The customer and customer experience are owned by many functions across the business. The challenge with being the Chief Customer Officer (CCO) is, you don’t OWN the customer or the customer experience. In most cases, the CCO becomes a “coordinator” or governance body that drives actions across functions, regions, or business units. This person may have the attention of the CEO and carry a hammer to get organizations to cooperate, but they don’t often carry the operational responsibility to deliver customer experience improvements. Worse yet, they have the potential of being the complaints department, listening to the customer with an empathetic ear and trying to resolve issues.
I would rather see EVERYONE be the CCO, with strong leadership from the executive team and the CEO for driving improvements that increase loyalty.
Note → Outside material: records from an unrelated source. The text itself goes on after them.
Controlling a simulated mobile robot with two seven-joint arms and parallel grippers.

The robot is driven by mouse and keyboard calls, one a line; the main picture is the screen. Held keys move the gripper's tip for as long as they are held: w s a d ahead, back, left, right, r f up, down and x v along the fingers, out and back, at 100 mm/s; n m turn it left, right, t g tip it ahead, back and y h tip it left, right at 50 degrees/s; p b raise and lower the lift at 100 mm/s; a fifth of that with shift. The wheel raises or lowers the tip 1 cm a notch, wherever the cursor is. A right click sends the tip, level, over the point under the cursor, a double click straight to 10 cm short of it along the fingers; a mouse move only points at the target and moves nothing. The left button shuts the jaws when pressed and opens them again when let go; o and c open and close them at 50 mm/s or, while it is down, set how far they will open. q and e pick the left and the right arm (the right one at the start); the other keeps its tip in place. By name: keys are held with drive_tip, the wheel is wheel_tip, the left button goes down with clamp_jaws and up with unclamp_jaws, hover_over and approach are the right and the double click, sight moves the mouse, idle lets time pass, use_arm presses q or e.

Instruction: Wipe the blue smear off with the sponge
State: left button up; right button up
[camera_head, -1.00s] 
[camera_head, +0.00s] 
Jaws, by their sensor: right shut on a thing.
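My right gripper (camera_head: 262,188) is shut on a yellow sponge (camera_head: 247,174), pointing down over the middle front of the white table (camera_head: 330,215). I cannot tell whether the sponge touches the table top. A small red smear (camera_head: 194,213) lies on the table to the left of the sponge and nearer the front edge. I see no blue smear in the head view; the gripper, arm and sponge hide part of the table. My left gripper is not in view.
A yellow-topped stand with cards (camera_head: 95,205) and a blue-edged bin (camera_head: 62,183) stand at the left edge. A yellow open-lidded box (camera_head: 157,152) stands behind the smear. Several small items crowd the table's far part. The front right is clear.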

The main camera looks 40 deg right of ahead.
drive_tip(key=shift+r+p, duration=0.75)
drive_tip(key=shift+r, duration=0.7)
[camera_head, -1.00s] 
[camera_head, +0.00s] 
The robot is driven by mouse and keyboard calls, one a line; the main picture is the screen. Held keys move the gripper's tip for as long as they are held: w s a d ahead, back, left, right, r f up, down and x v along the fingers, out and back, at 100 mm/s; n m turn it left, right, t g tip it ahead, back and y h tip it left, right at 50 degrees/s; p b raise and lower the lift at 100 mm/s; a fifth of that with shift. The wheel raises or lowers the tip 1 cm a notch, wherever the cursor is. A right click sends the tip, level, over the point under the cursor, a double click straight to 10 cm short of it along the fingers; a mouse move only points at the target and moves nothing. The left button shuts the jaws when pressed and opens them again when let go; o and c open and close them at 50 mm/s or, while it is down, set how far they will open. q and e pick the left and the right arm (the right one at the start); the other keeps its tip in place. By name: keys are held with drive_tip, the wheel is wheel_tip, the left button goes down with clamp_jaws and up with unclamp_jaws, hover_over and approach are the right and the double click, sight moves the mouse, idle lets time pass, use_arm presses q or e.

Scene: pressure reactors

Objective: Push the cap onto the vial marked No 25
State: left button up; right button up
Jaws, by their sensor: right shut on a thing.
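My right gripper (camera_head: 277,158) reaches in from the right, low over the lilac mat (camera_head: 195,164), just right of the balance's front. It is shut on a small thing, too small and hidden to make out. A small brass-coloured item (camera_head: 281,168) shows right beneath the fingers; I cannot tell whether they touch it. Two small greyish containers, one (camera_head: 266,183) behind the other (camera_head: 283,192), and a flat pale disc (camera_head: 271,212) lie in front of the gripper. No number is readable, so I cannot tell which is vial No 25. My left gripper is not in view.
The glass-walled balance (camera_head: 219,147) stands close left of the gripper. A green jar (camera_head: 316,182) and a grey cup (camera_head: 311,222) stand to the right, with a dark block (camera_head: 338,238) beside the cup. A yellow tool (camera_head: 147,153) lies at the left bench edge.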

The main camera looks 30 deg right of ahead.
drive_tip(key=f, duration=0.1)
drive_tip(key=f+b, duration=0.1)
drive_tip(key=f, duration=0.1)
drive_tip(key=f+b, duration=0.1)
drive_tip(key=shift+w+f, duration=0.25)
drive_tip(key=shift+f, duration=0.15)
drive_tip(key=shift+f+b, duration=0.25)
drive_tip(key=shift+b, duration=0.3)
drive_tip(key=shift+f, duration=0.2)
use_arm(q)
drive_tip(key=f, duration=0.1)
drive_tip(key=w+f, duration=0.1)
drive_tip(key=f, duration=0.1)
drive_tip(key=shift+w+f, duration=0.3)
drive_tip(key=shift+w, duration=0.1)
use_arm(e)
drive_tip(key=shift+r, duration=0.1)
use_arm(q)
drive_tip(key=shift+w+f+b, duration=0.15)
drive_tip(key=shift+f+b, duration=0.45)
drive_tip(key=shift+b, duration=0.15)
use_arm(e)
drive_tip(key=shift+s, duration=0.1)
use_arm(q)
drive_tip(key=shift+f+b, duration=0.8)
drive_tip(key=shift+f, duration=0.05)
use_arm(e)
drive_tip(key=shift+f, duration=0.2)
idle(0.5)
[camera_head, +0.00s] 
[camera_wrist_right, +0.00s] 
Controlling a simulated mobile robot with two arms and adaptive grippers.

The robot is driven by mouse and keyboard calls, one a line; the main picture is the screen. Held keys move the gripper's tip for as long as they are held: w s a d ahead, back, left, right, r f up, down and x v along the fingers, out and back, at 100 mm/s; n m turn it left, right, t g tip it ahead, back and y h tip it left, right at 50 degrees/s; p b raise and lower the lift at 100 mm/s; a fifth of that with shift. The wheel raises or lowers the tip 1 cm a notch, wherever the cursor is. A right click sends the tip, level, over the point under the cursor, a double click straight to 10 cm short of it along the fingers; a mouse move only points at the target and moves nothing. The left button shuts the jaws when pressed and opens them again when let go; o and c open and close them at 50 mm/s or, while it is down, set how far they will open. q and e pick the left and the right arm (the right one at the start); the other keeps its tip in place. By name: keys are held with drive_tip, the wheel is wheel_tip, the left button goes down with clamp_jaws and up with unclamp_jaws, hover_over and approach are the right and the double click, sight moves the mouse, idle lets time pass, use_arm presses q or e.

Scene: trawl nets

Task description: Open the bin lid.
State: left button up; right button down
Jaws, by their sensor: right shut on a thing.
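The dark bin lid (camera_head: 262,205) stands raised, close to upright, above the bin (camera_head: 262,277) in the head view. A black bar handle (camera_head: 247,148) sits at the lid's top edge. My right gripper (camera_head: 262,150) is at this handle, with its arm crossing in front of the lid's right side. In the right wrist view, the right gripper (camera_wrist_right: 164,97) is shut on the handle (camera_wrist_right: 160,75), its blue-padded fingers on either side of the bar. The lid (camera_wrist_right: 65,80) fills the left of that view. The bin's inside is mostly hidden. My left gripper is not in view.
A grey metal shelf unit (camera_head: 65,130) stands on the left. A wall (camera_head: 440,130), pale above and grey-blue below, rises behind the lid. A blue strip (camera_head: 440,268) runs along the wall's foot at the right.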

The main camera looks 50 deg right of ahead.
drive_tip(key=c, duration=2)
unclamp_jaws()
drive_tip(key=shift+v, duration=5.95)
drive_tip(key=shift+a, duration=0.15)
The executive team should be accountable for taking action and delivering results. If you want to assign an executive to drive this, consider expanding the responsibilities to include the customer experience and give this executive the resources they need to not only measure and monitor the experience but actually make the business improvements necessary to improve.
The key to success is to integrate the voice of the customer into every area of the business, hold your leadership team accountable for results, and evaluate your performance alongside your operational metrics. If your organization needs a CCO to accomplish this, then go for it. The only caution flag I would raise is that leaders in non-operational roles will have limited impact on driving improvements. Evaluate your own organization to determine the best way to integrate customer-centric behavior, and then decide whether you need a CCO.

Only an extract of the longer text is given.